The questions are again, how do I mesure the stack heights of the functions, how do I determine the memory usage of a function call on each of them, and finally, which one is best?

Was it helpful?

Solution

My solution is to just inspect the code with my eyes. Over time, you learn to spot if the code is in tail-call style. Usually, I don't care too much about it, unless I know the size of the structure passing through that code to be huge.

It is just by intuition for me. You can inspect the stack size of a process with erlang:process_info/2. You can inspect the runtime with fprof. But I only do it as a last resort fix.

OTHER TIPS

This doesn't answer your question, but why have you written the code like that? It is not very Erlangy. You generally don't use an explicit CPS unless there is a specific reason for it, it is normally not needed.

As @IGIVECRAPANSWERS says you soon learn to see tail-calls, and there are very few cases where you actually MUST use it.

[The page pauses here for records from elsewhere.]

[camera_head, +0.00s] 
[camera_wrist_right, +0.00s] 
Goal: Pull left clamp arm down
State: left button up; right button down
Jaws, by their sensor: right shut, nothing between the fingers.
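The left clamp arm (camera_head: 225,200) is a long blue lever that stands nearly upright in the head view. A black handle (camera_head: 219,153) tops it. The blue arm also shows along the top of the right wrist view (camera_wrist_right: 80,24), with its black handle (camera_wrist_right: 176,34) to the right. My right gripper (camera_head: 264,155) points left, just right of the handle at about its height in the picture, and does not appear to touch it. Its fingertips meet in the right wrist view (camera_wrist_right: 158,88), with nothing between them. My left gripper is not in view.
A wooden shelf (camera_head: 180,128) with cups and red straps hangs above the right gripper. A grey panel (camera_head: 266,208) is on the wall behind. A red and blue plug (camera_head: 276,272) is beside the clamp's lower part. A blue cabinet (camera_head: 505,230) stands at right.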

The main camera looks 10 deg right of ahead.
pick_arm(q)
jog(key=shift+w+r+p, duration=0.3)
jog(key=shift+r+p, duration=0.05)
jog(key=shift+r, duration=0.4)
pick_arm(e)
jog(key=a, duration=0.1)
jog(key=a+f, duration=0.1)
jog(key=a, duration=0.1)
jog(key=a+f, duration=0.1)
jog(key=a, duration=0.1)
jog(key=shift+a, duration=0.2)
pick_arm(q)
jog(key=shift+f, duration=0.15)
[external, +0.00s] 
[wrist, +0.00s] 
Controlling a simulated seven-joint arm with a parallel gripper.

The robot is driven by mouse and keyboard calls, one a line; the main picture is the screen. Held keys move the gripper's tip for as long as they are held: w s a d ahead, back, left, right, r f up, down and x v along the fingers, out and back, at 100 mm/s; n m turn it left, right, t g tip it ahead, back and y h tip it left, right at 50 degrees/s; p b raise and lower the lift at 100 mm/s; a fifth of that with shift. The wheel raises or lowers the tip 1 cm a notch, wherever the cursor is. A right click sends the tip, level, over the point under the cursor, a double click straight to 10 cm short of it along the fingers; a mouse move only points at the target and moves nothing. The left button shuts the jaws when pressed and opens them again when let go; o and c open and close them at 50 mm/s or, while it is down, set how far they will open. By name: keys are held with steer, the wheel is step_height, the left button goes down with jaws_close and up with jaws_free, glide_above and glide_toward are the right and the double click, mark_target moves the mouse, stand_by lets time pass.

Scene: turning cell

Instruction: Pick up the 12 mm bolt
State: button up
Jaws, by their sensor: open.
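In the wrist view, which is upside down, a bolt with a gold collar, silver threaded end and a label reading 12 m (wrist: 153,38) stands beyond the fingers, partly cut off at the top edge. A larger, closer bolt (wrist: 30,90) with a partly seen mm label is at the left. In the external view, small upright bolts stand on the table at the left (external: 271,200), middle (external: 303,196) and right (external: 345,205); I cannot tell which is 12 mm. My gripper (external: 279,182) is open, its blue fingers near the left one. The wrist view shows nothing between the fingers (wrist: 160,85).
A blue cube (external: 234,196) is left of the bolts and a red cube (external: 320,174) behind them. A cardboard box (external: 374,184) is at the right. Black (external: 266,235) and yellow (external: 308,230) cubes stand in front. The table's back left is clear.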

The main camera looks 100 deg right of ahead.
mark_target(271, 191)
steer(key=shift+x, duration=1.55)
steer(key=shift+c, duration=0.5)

EDIT: A comment to the comment. No there is no direct way of checking whether the compiler has used LCO or not. It does exactly what you tell it to and assumes you know what you are doing, and why. :-) However, you can be certain that it does when it can, but that it is about it. The only way to check is to look at the stack size of a process to see whether it is growing or not. Unfortunately if you got it wrong in the right place the process can grow very slowly and be hard to detect except over a long period of time.

But again there are very few places where you really need to get the LCO right.

P.S. You use the term LCO (Last Call Optimisation) which is what I learnt way back when. Now, however, "they" seem to use TCO (Tail Call Optimisation) instead. That's progress. :-)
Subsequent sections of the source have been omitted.